• Input records:
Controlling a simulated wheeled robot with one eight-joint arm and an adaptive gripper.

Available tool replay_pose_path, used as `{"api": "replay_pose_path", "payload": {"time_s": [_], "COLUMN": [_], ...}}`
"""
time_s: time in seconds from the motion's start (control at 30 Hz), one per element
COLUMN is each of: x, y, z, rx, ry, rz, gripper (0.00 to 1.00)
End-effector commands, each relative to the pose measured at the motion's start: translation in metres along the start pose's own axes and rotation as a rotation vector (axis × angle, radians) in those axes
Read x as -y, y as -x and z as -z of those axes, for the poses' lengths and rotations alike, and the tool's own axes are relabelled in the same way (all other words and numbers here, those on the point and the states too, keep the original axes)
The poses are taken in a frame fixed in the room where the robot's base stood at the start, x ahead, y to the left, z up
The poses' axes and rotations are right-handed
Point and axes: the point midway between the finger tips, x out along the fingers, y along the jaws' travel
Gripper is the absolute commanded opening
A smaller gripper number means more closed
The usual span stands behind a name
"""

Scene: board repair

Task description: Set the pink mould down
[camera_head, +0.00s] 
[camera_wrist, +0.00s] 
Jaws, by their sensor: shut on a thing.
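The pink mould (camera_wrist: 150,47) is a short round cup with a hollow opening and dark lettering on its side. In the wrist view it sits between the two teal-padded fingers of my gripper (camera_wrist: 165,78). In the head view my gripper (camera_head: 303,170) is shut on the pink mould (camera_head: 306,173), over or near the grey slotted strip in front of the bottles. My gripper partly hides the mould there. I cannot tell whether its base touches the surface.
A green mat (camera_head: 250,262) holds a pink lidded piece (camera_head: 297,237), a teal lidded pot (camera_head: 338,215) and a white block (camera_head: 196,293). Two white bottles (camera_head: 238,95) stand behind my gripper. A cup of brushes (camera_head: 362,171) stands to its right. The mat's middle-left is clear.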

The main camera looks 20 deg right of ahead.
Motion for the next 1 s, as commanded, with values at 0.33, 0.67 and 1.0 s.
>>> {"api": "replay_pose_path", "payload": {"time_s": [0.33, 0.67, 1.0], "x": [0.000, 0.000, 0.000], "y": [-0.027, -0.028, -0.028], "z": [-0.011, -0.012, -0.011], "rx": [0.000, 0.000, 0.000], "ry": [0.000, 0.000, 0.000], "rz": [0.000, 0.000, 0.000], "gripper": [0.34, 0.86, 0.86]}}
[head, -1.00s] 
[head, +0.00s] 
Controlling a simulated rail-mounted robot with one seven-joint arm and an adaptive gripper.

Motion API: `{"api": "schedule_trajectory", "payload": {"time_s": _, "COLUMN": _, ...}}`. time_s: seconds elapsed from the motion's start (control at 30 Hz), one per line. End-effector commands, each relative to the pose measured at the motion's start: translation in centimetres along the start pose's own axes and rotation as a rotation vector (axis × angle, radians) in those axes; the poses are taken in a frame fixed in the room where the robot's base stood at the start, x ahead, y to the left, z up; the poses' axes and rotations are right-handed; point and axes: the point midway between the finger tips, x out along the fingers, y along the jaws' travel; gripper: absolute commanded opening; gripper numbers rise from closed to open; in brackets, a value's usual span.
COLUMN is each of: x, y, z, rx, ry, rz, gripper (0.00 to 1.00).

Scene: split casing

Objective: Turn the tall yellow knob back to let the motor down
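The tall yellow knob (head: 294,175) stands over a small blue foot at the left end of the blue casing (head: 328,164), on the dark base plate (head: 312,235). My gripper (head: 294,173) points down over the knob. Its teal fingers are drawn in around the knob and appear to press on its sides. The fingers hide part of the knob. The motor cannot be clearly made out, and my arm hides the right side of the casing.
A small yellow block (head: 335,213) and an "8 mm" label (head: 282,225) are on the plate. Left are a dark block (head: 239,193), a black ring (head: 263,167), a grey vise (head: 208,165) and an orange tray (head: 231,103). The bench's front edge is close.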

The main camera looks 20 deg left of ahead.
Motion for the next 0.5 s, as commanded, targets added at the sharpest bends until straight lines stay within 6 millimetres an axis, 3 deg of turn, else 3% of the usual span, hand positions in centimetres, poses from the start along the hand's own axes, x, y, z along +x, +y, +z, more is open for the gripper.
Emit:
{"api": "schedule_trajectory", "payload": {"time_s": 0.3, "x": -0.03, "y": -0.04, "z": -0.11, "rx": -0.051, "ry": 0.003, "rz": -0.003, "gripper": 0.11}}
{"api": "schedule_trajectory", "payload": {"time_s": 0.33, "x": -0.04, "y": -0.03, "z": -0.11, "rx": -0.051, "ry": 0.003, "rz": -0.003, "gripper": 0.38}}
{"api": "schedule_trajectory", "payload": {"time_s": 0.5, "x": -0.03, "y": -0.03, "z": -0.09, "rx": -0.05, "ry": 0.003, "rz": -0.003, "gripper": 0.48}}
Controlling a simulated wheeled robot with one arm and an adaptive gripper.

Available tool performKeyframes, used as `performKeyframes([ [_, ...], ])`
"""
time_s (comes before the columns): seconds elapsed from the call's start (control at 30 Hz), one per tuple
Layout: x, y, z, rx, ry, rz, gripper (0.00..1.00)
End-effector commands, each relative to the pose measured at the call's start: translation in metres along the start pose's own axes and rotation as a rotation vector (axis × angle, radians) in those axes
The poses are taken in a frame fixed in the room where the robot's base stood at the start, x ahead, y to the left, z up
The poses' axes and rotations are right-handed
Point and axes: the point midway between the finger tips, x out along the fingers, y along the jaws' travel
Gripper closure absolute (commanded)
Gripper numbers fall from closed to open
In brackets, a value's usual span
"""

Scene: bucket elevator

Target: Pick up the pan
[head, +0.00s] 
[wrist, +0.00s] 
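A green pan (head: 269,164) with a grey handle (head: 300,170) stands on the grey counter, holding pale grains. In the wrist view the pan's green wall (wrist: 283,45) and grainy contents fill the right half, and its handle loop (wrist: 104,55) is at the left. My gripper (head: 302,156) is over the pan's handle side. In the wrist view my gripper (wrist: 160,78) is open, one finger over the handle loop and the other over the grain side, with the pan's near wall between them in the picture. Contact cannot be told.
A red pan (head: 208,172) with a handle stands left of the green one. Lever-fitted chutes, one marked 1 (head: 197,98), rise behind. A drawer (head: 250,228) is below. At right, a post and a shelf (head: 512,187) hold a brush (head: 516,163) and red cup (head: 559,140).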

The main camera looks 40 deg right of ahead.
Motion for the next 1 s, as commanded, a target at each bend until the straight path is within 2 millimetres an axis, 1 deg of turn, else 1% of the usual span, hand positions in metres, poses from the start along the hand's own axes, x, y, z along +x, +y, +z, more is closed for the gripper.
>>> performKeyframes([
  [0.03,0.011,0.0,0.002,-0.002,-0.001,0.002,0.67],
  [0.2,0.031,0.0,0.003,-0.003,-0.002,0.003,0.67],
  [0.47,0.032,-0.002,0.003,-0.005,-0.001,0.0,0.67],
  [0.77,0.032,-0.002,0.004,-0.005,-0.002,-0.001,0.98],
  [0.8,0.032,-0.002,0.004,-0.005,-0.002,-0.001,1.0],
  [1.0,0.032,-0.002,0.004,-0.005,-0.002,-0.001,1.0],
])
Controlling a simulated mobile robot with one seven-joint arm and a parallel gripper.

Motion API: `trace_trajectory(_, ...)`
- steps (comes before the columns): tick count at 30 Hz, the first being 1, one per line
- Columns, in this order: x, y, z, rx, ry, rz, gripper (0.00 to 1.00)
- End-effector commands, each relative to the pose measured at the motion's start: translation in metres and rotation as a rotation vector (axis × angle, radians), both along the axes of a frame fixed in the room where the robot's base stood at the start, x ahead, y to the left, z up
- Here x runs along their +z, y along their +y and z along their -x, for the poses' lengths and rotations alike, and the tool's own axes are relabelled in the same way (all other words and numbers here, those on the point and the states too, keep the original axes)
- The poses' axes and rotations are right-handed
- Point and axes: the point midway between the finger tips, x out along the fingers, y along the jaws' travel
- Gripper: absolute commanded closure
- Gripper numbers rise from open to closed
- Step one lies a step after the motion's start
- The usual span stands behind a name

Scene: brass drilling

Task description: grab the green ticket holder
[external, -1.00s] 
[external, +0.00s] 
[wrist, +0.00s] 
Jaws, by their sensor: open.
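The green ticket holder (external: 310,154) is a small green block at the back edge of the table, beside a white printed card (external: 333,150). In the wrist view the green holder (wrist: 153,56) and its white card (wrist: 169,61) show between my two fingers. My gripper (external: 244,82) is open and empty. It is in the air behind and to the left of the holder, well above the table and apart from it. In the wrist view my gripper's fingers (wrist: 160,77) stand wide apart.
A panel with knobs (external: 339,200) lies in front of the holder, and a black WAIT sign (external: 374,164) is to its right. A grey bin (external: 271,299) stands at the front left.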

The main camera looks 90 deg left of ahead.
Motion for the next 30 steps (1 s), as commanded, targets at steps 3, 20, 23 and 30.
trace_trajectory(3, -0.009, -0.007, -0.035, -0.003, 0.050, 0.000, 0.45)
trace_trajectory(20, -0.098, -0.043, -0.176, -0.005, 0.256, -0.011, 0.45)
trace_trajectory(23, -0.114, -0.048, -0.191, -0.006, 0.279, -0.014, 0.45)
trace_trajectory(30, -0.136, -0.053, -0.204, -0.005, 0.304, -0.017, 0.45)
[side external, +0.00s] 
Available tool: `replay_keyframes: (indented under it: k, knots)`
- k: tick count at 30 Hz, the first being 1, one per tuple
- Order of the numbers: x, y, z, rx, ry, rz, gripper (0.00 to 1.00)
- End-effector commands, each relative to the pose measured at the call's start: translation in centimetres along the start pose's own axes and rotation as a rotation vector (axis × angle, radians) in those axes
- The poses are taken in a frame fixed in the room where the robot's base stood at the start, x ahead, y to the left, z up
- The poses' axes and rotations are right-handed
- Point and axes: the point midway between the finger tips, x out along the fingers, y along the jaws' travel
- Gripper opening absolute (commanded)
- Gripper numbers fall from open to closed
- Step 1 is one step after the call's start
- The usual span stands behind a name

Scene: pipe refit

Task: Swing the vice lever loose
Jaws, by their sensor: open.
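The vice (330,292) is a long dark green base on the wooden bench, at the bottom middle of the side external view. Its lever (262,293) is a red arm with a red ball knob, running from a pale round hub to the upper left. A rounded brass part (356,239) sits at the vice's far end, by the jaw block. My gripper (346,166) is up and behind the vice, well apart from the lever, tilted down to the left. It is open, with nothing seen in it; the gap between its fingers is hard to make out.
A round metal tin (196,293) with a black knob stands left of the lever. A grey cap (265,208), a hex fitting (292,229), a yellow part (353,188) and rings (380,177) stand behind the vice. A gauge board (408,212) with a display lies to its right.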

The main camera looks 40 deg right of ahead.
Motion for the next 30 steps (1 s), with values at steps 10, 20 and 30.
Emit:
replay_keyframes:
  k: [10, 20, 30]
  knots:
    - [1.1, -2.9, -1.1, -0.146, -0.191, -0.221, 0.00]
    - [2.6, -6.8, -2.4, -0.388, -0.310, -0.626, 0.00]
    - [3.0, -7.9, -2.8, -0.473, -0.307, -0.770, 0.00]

• Objective:
Read the data above. Pull out each line in which the string "looks" appears.

• Finished answer:
The main camera looks 20 deg right of ahead.
The main camera looks 20 deg left of ahead.
The main camera looks 40 deg right of ahead.
The main camera looks 90 deg left of ahead.
The main camera looks 40 deg right of ahead.

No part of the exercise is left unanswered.